(The following column by John Blankenship appeared on the West Virginia Record website on July 18. Brother E.B. Lilly is a retired member of BLET Division 101 in Hinton, W.Va.)
BECKLEY, W.Va. — It took more than 25 tons of coal and 30,000 gallons of water to power a big steam locomotive from Handley, near Montgomery, to Hinton in the 1940s and early ’50s.
“When they took the steam engine off the line, they took everything away from railroading,” explained E.B. Lilly, 81, of Daniels.
Lilly got the nickname “East Bound” from the crusty old railroaders of his generation. He spent 41 years on the railroad, working as a fireman when the 118-foot steam locomotives of the Hinton Division — including Raleigh, Thurmond, Qunnimont and Gauley Bridge — were derailed in favor of the quieter, cleaner diesel engines in the early 1950s.

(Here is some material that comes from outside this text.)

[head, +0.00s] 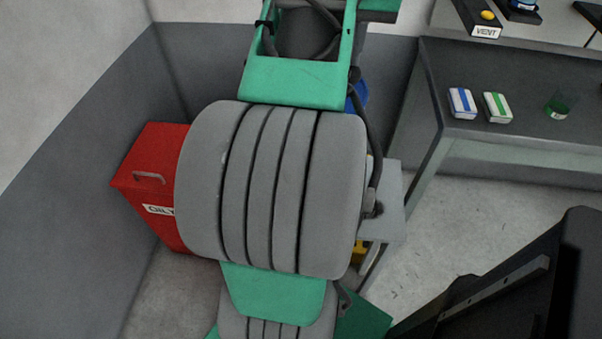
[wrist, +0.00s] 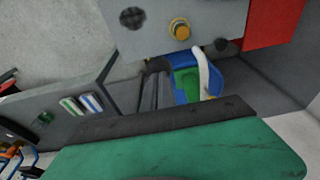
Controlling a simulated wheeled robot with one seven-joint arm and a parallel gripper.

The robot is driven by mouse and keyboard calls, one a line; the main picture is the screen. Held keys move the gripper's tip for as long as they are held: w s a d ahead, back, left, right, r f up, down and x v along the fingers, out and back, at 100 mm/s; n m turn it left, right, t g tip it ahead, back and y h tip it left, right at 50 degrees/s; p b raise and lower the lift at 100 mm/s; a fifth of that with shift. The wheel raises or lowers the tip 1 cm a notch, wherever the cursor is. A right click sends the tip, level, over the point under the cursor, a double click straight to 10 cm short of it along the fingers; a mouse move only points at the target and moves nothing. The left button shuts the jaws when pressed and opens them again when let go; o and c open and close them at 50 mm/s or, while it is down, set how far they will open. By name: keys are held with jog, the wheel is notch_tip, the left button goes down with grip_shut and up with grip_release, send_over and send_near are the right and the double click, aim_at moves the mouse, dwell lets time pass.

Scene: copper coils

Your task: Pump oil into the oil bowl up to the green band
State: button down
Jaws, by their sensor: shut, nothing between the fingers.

But the retired engineer’s heart still lingers in the era of steam-driven trains. His memory of working the old coal-burning locomotive is still clear as a whistle. “Running that old iron thing is something I’ll never forget,” he said. “There’s something about railroading and its people. It becomes part of your life and you enjoy every part of it.”
Suddenly, Lilly checked his 23-jewell Elgin pocket watch as if to make sure he isn’t late for his afternoon run. For a few short seconds, he seems transported to an earlier time, a time among clouds of white steam and black coal smoke and the howl of steam whistles. His green eyes fix on one particular old story.
“We’d hit the mountain hard going up to Clifton Forge from Hinton,” Lilly recalled of his early runs on the CSX line, known in earlier decades as Chessie System and C&O Railroad along what was then called the Allegheny Mountain subdivision.
“On a hard pull, the stoker sent a stream of coal into the fire box as big as your leg,” he said. “The engine popped and cracked, belching out a pillar of smoke from the stack. It was a pretty sound, it was a beautiful sight.”
Starting out as a fireman in 1946, Lilly was promoted to engineer in 1955. He is often lauded by brakemen and other railroad crewmen for his skill at handling trains.
“He could take 100 cars 200 miles and never spill the coffee out of your cup in the caboose,” recalled one former brakeman on the old C&O line. “He had such a steady hand with the engine that you could hardly tell if you were moving.”
Lilly may have had the respect of his peers when it came to running trains, but he got the scare of his life in the late 1940s on a steam locomotive headed to Clifton Forge across one of the Allegheny Mountains which straddles the border between the two Virginias.
A few miles out of Hinton, the engine’s steam got dangerously low in the boiler.
“I was firing for an old engineer by the name of Tim Taylor on the Allegheny run when the engine stalled on its way up on the mountain; it couldn’t go, and alarm went up and stayed up for a long time.
“I figured she was going to blow for sure, and I didn’t want to be on her when she did. So I got off and met the brakeman coming around the back of the engine; he told me, ‘I’m going, too.’
“But then the engineer turned on the pump to feed water to the boiler, and I heard the alarm go down. So I went and climbed back on the engine.”
Lilly was promoted to Road Foreman/Assistant Train Master in 1969, when he assumed the duties of an official in supervisory capacity.
Though Lilly spent 41 years on the railroad, he said he never got tired of his job until it came time to retire. “It wasn’t railroading anymore,” he said, “especially when the railroad officials closed down some of the local terminals and moved us out several miles down the track. Then, after we’d pull a 12-hour shift, they’d send a taxi out to pick us up. It wasn’t for me.”
Most of the engineers, firemen and conductors on the old steam trains are gone now, but many area residents who grew up in that era still remember the days of steam when numerous trains arrived and departed daily from local depots and rail yards.
Lilly, meanwhile, likes to reminisce about his life’s work on the railroad and pay tribute to the men who labored on the former C&O line.
One of his fondest memories from his years of railroading is firing the boilers of the old steam locomotives and sharing the camaraderie of those who worked on the ribbons of steel. “I liked the men I worked with and I enjoyed the challenges that the railroad job presented,” he said. “I met a lot of good people and we got along well together.”